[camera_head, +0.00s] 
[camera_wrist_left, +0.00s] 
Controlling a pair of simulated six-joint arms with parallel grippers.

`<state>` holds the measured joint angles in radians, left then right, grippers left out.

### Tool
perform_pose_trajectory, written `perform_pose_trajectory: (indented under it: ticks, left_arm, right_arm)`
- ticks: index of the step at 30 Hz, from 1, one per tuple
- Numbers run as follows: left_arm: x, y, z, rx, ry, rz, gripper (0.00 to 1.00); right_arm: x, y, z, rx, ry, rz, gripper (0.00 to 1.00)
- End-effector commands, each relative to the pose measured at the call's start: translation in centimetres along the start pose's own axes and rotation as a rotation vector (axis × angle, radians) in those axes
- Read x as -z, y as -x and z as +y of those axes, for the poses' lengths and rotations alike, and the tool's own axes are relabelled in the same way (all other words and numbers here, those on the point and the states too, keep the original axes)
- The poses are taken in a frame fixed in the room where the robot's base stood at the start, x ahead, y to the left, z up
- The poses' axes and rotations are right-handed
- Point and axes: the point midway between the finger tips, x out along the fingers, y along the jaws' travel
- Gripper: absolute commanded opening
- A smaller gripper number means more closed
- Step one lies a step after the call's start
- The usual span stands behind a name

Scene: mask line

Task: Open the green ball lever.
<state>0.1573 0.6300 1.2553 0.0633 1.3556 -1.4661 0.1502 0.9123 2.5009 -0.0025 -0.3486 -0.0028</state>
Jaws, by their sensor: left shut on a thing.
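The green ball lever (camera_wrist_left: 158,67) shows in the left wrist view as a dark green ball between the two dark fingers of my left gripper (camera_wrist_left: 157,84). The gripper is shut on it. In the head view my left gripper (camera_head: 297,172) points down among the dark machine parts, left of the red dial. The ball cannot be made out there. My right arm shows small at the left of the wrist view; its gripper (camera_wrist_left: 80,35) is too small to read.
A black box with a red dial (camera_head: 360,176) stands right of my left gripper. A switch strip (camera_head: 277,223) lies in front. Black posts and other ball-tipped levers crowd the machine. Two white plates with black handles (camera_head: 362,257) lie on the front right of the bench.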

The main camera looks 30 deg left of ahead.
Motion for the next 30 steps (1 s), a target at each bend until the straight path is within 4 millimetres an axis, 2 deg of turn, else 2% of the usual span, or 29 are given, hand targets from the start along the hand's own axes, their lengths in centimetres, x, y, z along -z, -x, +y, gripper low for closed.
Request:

+ + + + + + +

▶ **Written task**:
Reproduce every line above without error.

▶ **Exercise solution**:
[camera_head, +0.00s] 
[camera_wrist_left, +0.00s] 
Controlling a pair of simulated six-joint arms with parallel grippers.

`<state>` holds the measured joint angles in radians, left then right, grippers left out.

### Tool
perform_pose_trajectory, written `perform_pose_trajectory: (indented under it: ticks, left_arm, right_arm)`
- ticks: index of the step at 30 Hz, from 1, one per tuple
- Numbers run as follows: left_arm: x, y, z, rx, ry, rz, gripper (0.00 to 1.00); right_arm: x, y, z, rx, ry, rz, gripper (0.00 to 1.00)
- End-effector commands, each relative to the pose measured at the call's start: translation in centimetres along the start pose's own axes and rotation as a rotation vector (axis × angle, radians) in those axes
- Read x as -z, y as -x and z as +y of those axes, for the poses' lengths and rotations alike, and the tool's own axes are relabelled in the same way (all other words and numbers here, those on the point and the states too, keep the original axes)
- The poses are taken in a frame fixed in the room where the robot's base stood at the start, x ahead, y to the left, z up
- The poses' axes and rotations are right-handed
- Point and axes: the point midway between the finger tips, x out along the fingers, y along the jaws' travel
- Gripper: absolute commanded opening
- A smaller gripper number means more closed
- Step one lies a step after the call's start
- The usual span stands behind a name

Scene: mask line

Task: Open the green ball lever.
<state>0.1573 0.6300 1.2553 0.0633 1.3556 -1.4661 0.1502 0.9123 2.5009 -0.0025 -0.3486 -0.0028</state>
Jaws, by their sensor: left shut on a thing.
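The green ball lever (camera_wrist_left: 158,67) shows in the left wrist view as a dark green ball between the two dark fingers of my left gripper (camera_wrist_left: 157,84). The gripper is shut on it. In the head view my left gripper (camera_head: 297,172) points down among the dark machine parts, left of the red dial. The ball cannot be made out there. My right arm shows small at the left of the wrist view; its gripper (camera_wrist_left: 80,35) is too small to read.
A black box with a red dial (camera_head: 360,176) stands right of my left gripper. A switch strip (camera_head: 277,223) lies in front. Black posts and other ball-tipped levers crowd the machine. Two white plates with black handles (camera_head: 362,257) lie on the front right of the bench.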

The main camera looks 30 deg left of ahead.
Motion for the next 30 steps (1 s), a target at each bend until the straight path is within 4 millimetres an axis, 2 deg of turn, else 2% of the usual span, or 29 are given, hand targets from the start along the hand's own axes, their lengths in centimetres, x, y, z along -z, -x, +y, gripper low for closed.
Request:

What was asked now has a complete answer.